Der Reihe nach: Kapuzinererbsen sind eigentlich gutes Futter für’s liebe Vieh und das waren sie auch schon damals an einem kalten Februartag des Jahres 1629 während des Dreißigjährigen Krieges. Damals kloppten sich Wallensteins Heer und die Mannen um König Christian IV. von Dänemark vor Elmshorn die Köpfe ein. Monatelang. Neben den kriegsüblichen Kollateralschäden hungerten die, die sich nicht kloppten und irgendwie überlebten. In der eingekesselten und weitestgehend zerstörten Stadt an der Krückau ging die Nahrung aus. Und da lagen sie rum: Berge von Kapuzinererbsen, Mastfutter für das unlängst verstorbene und meist verspeiste Vieh. In der Not frisst nicht nur der Elmshorner Kapuzinererbsen. Sie wurden in Wasser geweicht und Stunden gekocht, während um die Stadt herum weiter gemordet wurde. Und dann, die Enttäuschung, ein brauner Schleim in grauem Wasser – der aber Leben rettete.
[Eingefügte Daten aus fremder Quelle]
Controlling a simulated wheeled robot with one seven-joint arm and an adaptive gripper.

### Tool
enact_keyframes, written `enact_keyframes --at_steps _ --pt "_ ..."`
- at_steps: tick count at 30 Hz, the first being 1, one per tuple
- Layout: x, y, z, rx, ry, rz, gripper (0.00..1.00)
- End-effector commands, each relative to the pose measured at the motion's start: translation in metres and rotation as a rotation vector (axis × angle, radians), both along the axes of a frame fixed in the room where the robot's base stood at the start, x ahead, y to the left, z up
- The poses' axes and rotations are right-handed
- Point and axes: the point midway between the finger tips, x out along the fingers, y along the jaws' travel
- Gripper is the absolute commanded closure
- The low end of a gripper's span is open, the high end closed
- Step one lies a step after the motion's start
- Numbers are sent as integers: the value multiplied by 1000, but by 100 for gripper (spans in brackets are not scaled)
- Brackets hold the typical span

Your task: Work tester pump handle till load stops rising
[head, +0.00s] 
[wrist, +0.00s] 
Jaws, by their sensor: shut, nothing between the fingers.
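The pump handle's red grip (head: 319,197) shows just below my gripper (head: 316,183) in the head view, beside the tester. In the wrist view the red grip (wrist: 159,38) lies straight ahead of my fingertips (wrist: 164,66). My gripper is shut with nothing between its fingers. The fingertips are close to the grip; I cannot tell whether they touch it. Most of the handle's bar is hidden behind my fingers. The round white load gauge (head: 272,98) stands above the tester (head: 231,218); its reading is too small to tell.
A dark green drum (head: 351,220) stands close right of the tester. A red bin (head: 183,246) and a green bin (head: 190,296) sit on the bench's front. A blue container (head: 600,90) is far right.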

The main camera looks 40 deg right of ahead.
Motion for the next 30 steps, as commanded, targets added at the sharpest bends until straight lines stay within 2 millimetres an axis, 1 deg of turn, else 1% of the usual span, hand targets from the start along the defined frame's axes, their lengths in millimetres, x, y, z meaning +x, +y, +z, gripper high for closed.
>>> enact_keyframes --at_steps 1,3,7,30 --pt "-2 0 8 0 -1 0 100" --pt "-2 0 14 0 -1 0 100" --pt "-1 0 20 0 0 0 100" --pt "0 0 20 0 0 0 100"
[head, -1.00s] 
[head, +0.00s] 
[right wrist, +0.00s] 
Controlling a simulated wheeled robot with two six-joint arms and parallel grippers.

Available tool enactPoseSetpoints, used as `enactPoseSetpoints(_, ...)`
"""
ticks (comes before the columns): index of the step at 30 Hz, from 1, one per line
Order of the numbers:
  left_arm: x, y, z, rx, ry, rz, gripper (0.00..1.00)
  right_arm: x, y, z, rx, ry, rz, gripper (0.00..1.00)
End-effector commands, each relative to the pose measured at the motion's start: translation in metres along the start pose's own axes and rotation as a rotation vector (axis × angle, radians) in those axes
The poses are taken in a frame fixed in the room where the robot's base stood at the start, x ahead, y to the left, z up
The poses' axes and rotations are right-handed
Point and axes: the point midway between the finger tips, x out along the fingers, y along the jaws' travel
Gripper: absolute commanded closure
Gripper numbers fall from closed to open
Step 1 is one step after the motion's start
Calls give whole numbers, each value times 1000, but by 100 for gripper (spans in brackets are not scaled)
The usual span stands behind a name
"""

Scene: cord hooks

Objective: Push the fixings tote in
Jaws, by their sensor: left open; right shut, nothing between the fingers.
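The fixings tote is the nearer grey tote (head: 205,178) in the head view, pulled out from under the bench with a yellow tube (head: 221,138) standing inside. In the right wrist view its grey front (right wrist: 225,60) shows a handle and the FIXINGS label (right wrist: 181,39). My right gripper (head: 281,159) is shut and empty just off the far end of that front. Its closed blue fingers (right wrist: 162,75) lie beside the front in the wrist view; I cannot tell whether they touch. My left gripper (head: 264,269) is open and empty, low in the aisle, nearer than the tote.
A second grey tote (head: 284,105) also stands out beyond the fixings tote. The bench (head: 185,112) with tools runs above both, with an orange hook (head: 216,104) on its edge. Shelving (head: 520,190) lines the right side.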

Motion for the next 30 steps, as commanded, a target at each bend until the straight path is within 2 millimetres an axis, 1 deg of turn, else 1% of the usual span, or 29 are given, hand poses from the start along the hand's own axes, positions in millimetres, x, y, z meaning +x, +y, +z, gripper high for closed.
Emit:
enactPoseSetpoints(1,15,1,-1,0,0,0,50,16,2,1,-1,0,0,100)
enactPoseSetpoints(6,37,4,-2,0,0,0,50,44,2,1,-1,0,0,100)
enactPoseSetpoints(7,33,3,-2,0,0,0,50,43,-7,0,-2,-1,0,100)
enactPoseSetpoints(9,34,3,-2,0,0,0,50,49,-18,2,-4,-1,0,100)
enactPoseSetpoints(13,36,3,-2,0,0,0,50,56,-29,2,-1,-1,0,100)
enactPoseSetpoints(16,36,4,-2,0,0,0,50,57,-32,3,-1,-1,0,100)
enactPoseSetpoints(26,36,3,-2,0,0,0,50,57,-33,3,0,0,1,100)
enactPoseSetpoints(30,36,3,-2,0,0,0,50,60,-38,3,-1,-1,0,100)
Die Elmshorner haben das nicht vergessen. Ein jeder Wirt, der dort etwas auf sich hält, kocht also im Februar die grauen Erbsen. Die kulinarische Gedenkfeier findet jedes Jahr am Faschingsdienstag statt, aus rein geschichtlichen Gründen. Wie die meisten Norddeutschen verachtet der Elmshorner jegliches närrisches Treiben, Karneval und Fastnacht sind ihm herzlich egal. Freilich liefern die geliebten Erbsen dennoch einen guten Vorwand für ein paar Runden Bier und Schnaps, denn beides passt vorzüglich zu diesem Gericht. Der dicke schwere Eintopf wurde bis in die neunziger Jahre hinein in allen Gaststätten Elmshorns und der Umgebung gratis ausgegeben, die Gäste dankten es mit zahlreichen Getränkerunden. Umsonst gibt es die einfache Mahlzeit heute nicht mehr, dafür erfuhr das karge Mahl im Laufe der Zeit ein schönes Update: Zum dunklen Eintopf wird heute allerlei würzendes Kochfleisch gereicht, herrlich salziges Kasseler, rauchige Schweinebacke in Scheiben sowie dicke Kochwürste und Mettenden. Und als sei das alles noch nicht genug, wird auch noch Speckstippe aufgetragen, knusprige Speckwürfeln und Zwiebeln in guter Butter gebräunt.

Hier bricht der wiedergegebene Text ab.